ISIS
Members of the Kurdish security forces take part in an intensive security deployment on the outskirts of Kirkuk on June 12, 2014 Reuters

This is exactly what was feared. The dramatic capture of large swaths of Iraq’s territory by Islamists bent on violent jihad and advancing fast on the capital, Baghdad, threatens an all-out sectarian war across the Middle East and exposes major weaknesses in America’s strategy there.

As the crisis escalated, at first Washington signaled it would reject Baghdad’s plea for air assistance, though President Barack Obama later vowed to consider “all options,” including “some short-term immediate things that need to be done militarily.” But in a press conference Friday, the president made it clear that redeploying U.S. troops in Iraq is not an option.

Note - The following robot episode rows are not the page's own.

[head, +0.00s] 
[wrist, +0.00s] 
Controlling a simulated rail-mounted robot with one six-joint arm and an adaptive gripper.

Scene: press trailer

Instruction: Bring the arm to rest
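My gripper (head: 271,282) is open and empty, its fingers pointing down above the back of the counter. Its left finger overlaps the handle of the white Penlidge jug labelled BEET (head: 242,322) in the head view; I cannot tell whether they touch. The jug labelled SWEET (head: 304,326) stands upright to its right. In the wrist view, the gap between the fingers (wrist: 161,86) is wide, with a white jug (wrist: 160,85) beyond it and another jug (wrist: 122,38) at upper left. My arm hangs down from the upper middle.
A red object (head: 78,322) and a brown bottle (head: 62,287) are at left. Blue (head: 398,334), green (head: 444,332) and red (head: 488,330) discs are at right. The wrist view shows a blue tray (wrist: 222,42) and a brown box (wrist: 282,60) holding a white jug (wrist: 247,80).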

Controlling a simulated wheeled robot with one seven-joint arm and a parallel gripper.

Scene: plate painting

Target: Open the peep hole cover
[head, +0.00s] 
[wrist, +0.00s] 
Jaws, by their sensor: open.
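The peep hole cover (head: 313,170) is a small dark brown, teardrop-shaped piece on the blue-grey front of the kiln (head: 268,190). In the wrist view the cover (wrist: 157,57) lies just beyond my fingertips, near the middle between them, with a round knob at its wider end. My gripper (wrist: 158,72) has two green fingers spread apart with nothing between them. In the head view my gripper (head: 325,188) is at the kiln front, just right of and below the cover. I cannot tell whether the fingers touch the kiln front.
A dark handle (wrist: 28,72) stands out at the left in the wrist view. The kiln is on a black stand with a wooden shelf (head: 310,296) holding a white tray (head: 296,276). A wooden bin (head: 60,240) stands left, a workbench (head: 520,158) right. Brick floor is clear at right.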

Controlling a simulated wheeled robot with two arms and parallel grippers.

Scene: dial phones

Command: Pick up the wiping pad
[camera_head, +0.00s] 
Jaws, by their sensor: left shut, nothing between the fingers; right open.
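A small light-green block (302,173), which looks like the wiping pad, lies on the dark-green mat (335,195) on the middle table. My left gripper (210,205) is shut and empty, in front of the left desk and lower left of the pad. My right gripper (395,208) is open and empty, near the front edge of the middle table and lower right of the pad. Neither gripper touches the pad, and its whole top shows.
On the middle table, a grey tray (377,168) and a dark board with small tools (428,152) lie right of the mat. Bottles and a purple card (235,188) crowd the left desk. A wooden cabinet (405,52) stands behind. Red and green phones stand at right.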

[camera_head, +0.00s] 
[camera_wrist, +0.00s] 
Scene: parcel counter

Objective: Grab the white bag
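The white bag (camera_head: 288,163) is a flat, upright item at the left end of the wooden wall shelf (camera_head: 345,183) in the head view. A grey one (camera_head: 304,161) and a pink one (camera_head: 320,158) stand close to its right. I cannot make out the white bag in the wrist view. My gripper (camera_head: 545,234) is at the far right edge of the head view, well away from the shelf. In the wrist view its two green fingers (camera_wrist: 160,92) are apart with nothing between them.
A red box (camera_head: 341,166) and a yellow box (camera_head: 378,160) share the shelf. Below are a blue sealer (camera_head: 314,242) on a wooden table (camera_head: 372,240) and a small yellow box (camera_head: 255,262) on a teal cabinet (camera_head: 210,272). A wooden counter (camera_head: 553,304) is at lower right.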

Diplomats, Iraq-watchers and America’s adversaries in the region remain skeptical that after staying above the fray for three years while conflict has been raging in Syria, America’s military would invest enough firepower in Iraq to turn the Islamist tide. After declaring for years that he believed the “core” of al Qaeda fighters to be in retreat, Obama has yet to prove such doubters wrong.

Nouri al-Maliki, Iraq’s Shiite prime minister since 2006, has failed to compromise with the country’s large populations of Sunnis and Kurds. He is now calling on the “international community” to help him fend off a brazen assault by foreign fighters who dream of using Iraq as the centerpiece for their Salafist caliphate. But help may come from Iran instead of America.